Calculating Jupiter's Magnetic Dipole Moment Using a Dipole Approximation

[Noreturn]

Homework Statement

Jupiter has the strongest magnetic field in our solar system, about 14 G at its poles.
Approximating the field as that of a dipole, find Jupiter's magnetic dipole moment

radius= 69.9*x10^6

Homework Equations

u=2UB
or
T=U*B

The Attempt at a Solution

T= (14x10^-4)*(.138*10^3)
.1932 A*M^2

Which is wrong
So then I tried:
2(14.4x10^-4)(.138*10^3)
.3864 A*M^2

Edit just noticed that I had units wrong on the diameter of Jupiter. If I change the calculation to:

T=(14*10^-4)(1.38*10^8)
we get: 1.932*10^5 A*M^2

Is that right?

 

[TSny]

Can you define the meaning of the symbols in the equation T = U*B?

 

[kuruman]

I don't see the equation giving the field of a dipole as a function of position among the numbers that you posted. Look for it here.
https://en.wikipedia.org/wiki/Magnetic_dipole

 

[Noreturn]

That one sounds more correct. M is a magnetic moment constant (14G in our case) and radius is 69.9*10^6m.
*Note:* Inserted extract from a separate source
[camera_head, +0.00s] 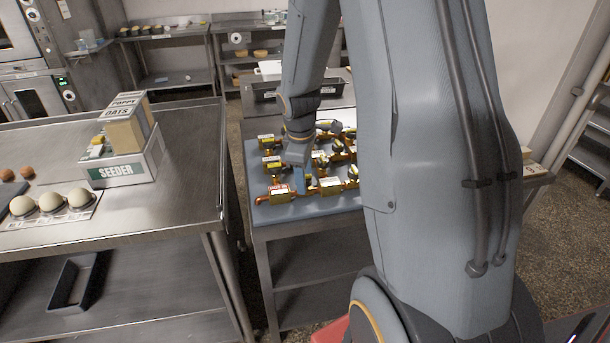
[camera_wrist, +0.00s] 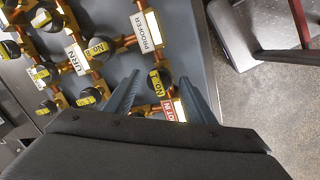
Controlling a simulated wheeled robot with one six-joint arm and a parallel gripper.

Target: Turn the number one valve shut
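The number one valve (camera_wrist: 158,82) shows in the wrist view as a round black knob with a yellow "1" label, on copper-coloured piping. My gripper (camera_wrist: 160,77) is open, one finger on each side of this knob in the picture. I see no clear contact, and the height of the fingertips over the knob is hard to tell. In the head view my arm reaches down over the blue-topped valve table (camera_head: 340,203), and my forearm hides part of the valves. Which valve there is number one is too small to read.
Several similar valves sit close by, one beside the "PROOFER" tag (camera_wrist: 146,31) and others around the "URN" tag (camera_wrist: 77,58).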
So then that works out to be:
2.6*10^29 A/M^2

Those equations were wrong because it was equation for torque. And B was magnetic strength.

 

[kuruman]

Your expression $\frac{\vec{m}\cdot \vec{r}}{4\pi r^3}$ is off by a factor of 2μ₀.

 

[Noreturn]

So equation is:

2Uo(M*r/4pir^3)

So 6.5*10^23

 

[kuruman]

No, the equation is given in the Wikipedia link that I posted in #3. Use that with $\vec{r}$ being the position vector of Jupiter's pole.